Engaged, cheated twice… should I still marry him

posted 4 months ago in Relationships
Post # 46
Member
754 posts
Busy bee

 

Tell him that you don’t want to get married to him but………….. want to keep him on the hook because you are upset too about his mom’s behaviour as a fellow female and so you have taken it personally and feel the need to have prostitutes of your own time to time.

Because that’s exactly what he is doing to you. And then see what he says.

And if that reasoning seems f**ked up to you, well then, you just answered ALL your questions at once.

Post # 47
Member
1488 posts
Bumble bee
  • Wedding: September 2012

I’m just as disturbed by his supposed reason for cheating as the cheating itself. What grown man responds this way to their mother’s infidelity? I’d suspect he has an extremely unhealthy relationship with his mom. Run. You are not responsible for his happiness. You can find someone who will love you without all the dysfunction. 

Post # 48
Hostess
3831 posts
Honey bee
  • Wedding: November 2016

What did I just read??

My Dad had an affair.  It was devastating, but you know what?  It just made me even more committed to NEVER inflict that kind of pain on my D.H.  Your F.I. is a manipulative asshole who is putting your health at risk. 

Post # 49
Member
3038 posts
Sugar bee

rumilashams :  Nothing justifies what he did to you, most especially the stuff with his mom. 

Honestly, its really creepy to me that something happens with his mom and he runs to prostitutes. This should be a thread on its own but gives me the heebie jeebies – no one should be that sexually affected by their MOTHER. 

You should not go forward with this marriage. One time could be a mistake, two times (one pre planned!) is a habit. 

 

Post # 50
Member
6147 posts
Bee Keeper
  • Wedding: September 2016

So what I think I hear you saying is, you are thinking of spiritually and legally binding yourself to someone who repeatedly violates relationship agreements because you are worried about what might happen to him if you dump him like you want to do.

Post # 51
Member
835 posts
Busy bee

At 26 years old, you are in the PRIME of your life!
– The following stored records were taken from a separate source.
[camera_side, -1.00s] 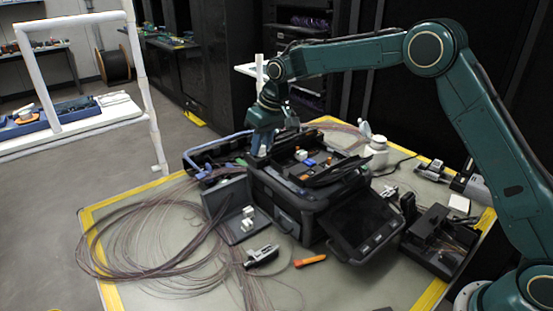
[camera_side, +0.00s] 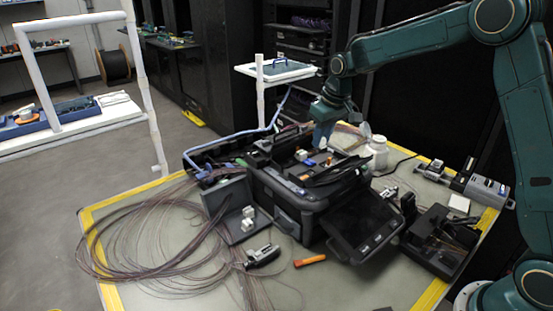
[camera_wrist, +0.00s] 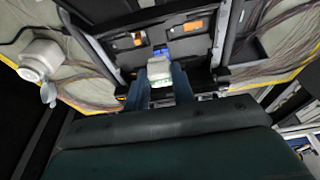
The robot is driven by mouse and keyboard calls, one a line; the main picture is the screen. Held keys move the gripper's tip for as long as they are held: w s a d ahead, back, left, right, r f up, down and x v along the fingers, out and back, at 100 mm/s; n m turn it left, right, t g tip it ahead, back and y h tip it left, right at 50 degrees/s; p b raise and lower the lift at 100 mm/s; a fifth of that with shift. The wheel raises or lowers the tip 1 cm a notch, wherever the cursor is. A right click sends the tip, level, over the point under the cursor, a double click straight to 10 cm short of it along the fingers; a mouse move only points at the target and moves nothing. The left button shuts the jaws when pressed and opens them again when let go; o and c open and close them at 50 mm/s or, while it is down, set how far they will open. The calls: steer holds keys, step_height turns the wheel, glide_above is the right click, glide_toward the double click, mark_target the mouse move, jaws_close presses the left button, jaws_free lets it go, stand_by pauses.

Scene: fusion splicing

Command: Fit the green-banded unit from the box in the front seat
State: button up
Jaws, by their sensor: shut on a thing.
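My gripper (camera_side: 322,140) hangs over the rear right of the open black splicer case (camera_side: 290,195). In the wrist view my gripper (camera_wrist: 159,88) has its two blue fingers shut on a small white unit with a green band (camera_wrist: 161,82). Inside the splicer are orange parts (camera_wrist: 195,26) and a blue part (camera_wrist: 163,52); the blue part lies just beyond the held unit. I cannot tell whether the unit touches anything below. Which place is the front seat is not clear.
A white bottle (camera_side: 377,154) stands right of the splicer. Its screen (camera_side: 365,222) tilts out in front. A dark tray (camera_side: 440,245) is at right. Fibre coils (camera_side: 140,235) cover the left of the table. White blocks (camera_side: 248,218) sit on a side panel.

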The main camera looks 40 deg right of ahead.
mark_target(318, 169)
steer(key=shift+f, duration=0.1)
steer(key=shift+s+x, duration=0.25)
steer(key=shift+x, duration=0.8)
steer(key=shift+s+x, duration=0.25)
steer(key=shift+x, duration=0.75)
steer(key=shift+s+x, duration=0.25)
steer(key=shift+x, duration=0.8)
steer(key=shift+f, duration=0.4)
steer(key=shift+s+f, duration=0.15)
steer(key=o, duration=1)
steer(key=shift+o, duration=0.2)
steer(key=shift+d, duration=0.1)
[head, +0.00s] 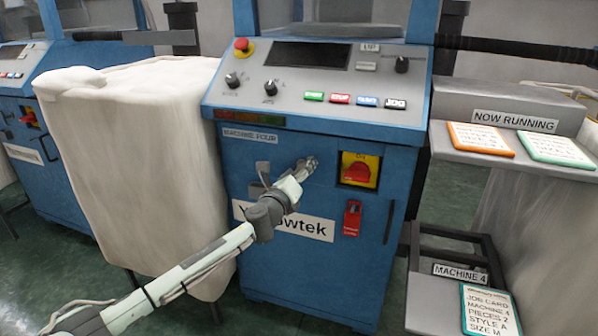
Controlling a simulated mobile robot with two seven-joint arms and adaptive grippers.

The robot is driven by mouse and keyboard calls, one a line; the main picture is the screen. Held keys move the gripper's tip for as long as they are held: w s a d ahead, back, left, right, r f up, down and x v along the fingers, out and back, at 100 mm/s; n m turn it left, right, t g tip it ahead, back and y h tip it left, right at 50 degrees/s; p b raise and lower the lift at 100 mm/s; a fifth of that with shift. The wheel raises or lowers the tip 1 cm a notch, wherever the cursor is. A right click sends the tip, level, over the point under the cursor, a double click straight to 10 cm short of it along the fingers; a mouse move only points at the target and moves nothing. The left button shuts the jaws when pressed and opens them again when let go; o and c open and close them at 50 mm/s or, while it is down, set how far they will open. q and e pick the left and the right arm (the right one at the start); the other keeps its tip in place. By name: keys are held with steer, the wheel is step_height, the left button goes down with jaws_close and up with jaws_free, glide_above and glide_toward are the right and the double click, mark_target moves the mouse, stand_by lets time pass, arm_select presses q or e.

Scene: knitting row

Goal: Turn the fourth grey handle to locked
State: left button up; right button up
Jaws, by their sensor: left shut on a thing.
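Machine four is a blue cabinet (290,268) with the label MACHINE FOUR (250,135) on its front. A small grey handle (262,168) sits on the cabinet front below that label, partly hidden behind my left wrist. My left gripper (312,162) is in front of the cabinet, right of the handle's visible part and left of the yellow switch plate. It is shut on the handle; its fingers hide the part they hold. I cannot tell the handle's exact angle. My right gripper is not in view.
A red switch (358,172) on a yellow plate and a red tag (352,218) are just right of my gripper. A cream cloth-covered block (140,160) stands close at left. A shelf with cards (480,139) is at right.

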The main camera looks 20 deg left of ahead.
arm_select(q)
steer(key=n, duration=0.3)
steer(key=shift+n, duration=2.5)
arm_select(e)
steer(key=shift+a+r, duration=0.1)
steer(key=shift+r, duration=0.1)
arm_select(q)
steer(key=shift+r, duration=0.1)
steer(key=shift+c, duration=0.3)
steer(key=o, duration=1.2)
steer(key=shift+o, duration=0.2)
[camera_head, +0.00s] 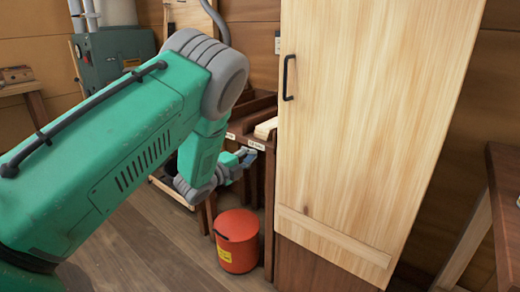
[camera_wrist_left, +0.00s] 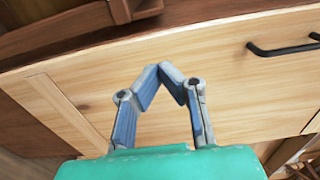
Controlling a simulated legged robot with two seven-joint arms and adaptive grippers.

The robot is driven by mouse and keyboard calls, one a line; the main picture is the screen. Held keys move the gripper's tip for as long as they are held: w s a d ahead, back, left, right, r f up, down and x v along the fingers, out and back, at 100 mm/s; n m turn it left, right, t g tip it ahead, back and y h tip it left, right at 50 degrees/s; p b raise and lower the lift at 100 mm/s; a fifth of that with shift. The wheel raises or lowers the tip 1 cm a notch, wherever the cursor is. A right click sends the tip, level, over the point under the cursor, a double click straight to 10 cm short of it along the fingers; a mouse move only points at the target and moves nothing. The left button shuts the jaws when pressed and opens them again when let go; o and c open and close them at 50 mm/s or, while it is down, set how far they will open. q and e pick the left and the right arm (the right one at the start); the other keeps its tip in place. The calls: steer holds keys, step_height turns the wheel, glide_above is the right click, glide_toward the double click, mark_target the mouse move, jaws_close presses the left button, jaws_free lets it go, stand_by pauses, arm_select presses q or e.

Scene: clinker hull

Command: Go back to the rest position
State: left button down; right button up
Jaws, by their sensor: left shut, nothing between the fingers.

Probably the best physical/mental/sexual state you will ever be in, please don’t waste another moment on this absolute waste of a man. Has sex with hookers because he’s mad at his mom? Come on!! To be honest, the relationship with his mom concerns me more than the hookers! Believe me when I say – at 26 years old you have SO many years ahead of you to date, find a good man, have kids (or not). No one would choose this for themselves, their friends, family, daughter…..why is this ok for you? Because he pays you a little attention each day?  Don’t waste a single second on this guy…let him have all the hookers and mommy moments he wants. Find a real man.

Post # 52
Hostess
3860 posts
Honey bee
  • Wedding: December 2016

My mom has done some incredibly shitty stuff in my lifetime. And I have never ONCE had sex with a prostitute. One does not lead to the other. 

 

Dump him. 

Post # 53
Member
1993 posts
Buzzing bee
  • Wedding: May 2016

the fact that you stayed with him after the first hooker is ridiculous. If you want him to work on bettering himself, then great, but help him work on himself while single and being just friends. Love tends to make you put up with some crazy sh*t. But hookers would be the end of the road for me no matter how long of a relationship. 

Post # 54
Member
400 posts
Helper bee
  • Wedding: May 2018

It seems like you’re staying with him out of pity. Don’t. A marriage built on guilt will fall apart anyway.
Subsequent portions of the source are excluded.